# [EXERCISE AIM]
Every line of the data that contains the string "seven" must be copied.

# [INFORMATION SHOWN]
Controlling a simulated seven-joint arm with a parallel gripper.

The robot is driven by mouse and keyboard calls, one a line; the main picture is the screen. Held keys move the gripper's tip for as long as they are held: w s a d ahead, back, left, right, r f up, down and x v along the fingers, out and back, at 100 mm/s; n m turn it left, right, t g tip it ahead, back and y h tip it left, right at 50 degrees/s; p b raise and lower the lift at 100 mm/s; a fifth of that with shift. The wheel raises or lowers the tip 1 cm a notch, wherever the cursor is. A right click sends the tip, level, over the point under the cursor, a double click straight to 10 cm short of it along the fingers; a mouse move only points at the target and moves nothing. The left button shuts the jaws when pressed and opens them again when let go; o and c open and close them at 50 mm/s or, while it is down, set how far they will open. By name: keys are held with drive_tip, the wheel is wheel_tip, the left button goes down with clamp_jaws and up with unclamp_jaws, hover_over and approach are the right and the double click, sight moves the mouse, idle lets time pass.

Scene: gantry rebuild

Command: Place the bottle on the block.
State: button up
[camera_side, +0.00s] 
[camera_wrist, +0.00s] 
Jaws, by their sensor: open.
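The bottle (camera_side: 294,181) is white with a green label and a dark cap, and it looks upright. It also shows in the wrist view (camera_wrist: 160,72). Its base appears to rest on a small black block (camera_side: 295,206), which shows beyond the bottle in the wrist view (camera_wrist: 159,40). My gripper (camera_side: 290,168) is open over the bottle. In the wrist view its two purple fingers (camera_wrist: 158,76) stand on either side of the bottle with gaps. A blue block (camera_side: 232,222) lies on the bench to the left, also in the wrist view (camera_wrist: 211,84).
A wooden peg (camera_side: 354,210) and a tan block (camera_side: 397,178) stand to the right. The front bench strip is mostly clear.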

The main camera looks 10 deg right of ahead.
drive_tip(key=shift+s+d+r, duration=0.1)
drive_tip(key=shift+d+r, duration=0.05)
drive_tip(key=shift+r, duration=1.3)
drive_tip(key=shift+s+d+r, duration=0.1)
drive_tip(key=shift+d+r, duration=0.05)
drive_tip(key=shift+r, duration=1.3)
---
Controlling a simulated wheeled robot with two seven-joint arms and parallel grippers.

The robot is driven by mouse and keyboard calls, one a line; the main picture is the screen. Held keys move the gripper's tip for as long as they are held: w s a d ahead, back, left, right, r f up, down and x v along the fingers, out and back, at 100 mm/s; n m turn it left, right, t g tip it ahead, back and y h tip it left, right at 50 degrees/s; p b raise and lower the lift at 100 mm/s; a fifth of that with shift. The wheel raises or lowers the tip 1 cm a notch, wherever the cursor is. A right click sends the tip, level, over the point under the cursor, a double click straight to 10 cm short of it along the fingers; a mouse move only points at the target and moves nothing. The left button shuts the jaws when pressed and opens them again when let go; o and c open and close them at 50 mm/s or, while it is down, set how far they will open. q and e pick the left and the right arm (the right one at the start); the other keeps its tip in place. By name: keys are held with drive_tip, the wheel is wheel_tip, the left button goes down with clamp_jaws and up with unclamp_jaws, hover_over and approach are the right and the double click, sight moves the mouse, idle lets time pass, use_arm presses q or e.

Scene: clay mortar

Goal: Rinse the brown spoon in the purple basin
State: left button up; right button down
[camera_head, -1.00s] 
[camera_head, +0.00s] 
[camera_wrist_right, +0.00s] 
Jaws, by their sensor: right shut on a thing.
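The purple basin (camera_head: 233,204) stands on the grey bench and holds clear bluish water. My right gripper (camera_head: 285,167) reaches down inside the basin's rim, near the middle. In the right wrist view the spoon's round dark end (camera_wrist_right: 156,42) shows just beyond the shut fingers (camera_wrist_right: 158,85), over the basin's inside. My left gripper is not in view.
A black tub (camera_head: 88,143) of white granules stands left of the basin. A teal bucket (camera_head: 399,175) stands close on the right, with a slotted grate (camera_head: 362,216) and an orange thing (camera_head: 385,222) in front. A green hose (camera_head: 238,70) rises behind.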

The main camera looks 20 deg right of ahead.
--
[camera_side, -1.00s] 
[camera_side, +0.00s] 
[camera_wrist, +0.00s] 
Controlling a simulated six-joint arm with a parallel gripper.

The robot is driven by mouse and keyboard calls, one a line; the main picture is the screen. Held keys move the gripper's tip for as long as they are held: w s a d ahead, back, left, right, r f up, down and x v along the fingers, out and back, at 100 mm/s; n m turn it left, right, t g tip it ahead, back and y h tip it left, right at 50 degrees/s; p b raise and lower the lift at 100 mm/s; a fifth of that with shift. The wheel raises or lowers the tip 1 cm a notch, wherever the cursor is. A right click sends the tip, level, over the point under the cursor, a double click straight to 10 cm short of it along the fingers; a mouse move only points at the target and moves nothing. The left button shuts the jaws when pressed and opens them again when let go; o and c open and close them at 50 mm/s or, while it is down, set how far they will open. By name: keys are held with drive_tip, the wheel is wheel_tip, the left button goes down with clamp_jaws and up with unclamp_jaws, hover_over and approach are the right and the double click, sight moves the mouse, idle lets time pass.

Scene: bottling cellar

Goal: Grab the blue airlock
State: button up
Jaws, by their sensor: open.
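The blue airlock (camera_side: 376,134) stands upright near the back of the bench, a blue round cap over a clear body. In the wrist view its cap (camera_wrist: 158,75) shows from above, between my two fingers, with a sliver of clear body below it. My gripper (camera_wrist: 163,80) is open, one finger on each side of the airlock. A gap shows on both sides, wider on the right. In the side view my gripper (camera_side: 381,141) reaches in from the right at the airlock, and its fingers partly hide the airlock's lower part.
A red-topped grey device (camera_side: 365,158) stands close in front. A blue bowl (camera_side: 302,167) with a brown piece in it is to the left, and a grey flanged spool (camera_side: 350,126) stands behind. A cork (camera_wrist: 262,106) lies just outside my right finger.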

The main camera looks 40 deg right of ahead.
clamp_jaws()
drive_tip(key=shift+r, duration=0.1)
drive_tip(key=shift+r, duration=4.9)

# [SOLUTION TO THIS PROBLEM]
Controlling a simulated seven-joint arm with a parallel gripper.
Controlling a simulated wheeled robot with two seven-joint arms and parallel grippers.

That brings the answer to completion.